» **OBJECTIVE**: Among the lines below, how many carry the string "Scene"? Reply with a number and nothing else.

******************************

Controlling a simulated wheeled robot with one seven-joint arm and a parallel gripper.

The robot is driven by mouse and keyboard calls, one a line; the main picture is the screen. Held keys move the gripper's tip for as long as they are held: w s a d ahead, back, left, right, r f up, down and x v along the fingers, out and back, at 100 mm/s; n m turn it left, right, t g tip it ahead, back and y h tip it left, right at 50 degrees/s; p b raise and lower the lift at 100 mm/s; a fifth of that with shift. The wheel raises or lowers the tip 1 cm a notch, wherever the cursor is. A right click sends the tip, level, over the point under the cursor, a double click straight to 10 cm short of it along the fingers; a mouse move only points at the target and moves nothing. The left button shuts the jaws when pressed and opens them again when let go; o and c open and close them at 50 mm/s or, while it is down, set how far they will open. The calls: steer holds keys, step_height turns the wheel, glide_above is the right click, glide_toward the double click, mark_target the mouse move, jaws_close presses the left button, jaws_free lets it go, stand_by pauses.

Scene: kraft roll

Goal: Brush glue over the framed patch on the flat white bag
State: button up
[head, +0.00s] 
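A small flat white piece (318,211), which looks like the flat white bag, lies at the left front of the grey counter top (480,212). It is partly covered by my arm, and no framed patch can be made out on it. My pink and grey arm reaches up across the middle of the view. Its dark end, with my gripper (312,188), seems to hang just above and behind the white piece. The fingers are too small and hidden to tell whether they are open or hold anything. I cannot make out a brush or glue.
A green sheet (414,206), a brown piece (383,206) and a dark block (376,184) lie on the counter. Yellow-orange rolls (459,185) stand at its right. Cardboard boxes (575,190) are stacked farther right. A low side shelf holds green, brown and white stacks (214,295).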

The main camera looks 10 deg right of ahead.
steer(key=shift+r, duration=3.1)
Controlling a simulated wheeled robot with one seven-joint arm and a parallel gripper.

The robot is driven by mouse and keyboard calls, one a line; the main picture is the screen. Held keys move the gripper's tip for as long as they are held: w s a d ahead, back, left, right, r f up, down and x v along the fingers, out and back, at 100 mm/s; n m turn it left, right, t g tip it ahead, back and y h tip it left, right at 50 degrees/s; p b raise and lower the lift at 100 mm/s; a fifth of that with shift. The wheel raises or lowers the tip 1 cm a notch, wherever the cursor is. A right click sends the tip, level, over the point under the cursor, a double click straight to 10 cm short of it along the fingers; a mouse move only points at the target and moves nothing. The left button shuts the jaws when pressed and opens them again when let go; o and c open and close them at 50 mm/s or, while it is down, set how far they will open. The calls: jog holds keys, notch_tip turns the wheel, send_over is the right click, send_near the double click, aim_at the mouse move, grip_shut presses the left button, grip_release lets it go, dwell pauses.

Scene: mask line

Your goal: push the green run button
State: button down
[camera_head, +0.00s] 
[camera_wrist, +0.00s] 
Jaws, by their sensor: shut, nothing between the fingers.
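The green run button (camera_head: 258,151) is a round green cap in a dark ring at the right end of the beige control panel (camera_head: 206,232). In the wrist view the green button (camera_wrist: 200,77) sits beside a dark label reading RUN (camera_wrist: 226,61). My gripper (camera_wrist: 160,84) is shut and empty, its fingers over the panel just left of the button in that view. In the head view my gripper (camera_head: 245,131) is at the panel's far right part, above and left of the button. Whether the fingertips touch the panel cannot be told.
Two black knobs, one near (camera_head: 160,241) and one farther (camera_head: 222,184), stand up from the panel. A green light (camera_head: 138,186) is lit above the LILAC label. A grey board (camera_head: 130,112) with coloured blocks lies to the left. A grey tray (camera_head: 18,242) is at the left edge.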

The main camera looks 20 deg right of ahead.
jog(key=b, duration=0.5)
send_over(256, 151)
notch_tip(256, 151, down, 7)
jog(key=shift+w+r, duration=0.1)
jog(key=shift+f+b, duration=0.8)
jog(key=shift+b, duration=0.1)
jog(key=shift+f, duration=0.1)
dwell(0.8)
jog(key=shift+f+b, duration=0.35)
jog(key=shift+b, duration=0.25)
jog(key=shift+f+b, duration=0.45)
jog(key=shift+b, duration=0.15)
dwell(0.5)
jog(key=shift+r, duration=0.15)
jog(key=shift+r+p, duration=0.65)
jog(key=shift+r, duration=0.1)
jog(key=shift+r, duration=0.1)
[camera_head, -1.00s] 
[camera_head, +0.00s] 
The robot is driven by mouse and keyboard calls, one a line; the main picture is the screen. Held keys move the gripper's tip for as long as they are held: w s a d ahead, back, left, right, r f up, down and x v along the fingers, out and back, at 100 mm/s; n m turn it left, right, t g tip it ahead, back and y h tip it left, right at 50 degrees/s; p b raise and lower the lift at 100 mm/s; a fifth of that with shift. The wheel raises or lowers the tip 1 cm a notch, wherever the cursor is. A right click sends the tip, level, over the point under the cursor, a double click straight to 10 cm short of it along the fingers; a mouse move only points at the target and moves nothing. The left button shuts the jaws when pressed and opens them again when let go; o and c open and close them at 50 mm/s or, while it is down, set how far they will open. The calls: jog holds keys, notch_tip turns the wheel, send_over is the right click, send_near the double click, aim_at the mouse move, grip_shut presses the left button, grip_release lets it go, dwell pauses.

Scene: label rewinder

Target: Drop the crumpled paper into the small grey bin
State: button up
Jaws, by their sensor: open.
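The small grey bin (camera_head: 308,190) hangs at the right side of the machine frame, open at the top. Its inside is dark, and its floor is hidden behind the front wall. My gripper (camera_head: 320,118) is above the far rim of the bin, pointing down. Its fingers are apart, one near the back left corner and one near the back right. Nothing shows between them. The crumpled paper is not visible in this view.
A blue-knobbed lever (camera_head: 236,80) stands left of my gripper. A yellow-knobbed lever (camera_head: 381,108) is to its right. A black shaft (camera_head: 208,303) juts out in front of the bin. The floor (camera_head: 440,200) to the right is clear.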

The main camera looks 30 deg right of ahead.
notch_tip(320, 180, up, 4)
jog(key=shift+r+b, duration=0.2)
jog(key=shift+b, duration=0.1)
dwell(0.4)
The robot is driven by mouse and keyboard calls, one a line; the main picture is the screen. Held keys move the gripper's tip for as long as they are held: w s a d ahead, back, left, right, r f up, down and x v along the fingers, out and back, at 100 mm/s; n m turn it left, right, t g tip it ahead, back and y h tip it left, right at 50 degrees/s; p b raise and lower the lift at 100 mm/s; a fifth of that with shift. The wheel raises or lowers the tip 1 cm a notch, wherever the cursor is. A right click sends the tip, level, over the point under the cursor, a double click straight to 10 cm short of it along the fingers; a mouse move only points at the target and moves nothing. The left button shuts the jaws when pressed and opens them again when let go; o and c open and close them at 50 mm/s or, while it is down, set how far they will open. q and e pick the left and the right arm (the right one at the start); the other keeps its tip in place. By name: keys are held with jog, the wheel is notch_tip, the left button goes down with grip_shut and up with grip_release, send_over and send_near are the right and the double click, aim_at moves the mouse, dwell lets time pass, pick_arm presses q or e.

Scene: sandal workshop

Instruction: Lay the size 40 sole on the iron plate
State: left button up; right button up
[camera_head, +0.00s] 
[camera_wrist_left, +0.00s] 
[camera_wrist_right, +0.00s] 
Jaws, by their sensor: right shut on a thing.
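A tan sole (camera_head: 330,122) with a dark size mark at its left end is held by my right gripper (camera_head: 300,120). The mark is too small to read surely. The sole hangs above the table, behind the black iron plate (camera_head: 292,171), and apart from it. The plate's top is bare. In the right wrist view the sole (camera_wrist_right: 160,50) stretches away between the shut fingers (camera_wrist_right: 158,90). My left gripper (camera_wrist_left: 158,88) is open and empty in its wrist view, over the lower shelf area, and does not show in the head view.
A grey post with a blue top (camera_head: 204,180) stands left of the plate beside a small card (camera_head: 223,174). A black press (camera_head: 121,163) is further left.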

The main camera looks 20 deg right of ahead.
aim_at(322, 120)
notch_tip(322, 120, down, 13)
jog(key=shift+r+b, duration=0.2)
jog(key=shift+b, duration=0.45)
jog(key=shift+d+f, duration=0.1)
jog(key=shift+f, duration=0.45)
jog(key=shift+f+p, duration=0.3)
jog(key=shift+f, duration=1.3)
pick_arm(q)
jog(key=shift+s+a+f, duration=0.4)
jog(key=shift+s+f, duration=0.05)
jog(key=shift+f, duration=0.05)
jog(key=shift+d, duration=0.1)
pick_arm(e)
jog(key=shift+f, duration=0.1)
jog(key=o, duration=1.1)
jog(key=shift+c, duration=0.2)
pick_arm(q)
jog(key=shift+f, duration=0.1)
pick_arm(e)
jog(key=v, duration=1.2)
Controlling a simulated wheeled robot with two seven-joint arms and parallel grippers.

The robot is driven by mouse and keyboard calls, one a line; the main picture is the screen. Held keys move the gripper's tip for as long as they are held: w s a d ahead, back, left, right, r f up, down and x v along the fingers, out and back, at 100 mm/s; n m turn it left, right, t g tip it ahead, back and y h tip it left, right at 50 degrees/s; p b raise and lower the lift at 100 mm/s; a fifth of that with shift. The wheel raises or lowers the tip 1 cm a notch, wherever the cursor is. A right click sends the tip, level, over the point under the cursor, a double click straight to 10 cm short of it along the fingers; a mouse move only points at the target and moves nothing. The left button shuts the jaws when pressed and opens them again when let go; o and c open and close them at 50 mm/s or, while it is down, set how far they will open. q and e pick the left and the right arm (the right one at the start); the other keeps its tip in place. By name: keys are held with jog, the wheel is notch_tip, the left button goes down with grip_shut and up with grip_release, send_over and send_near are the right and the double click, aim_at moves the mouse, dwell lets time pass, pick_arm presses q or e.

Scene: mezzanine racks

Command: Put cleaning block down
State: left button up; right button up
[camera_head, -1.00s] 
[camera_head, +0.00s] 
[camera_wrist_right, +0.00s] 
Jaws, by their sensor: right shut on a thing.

******************************

» **EXPECTED ANSWER**: 5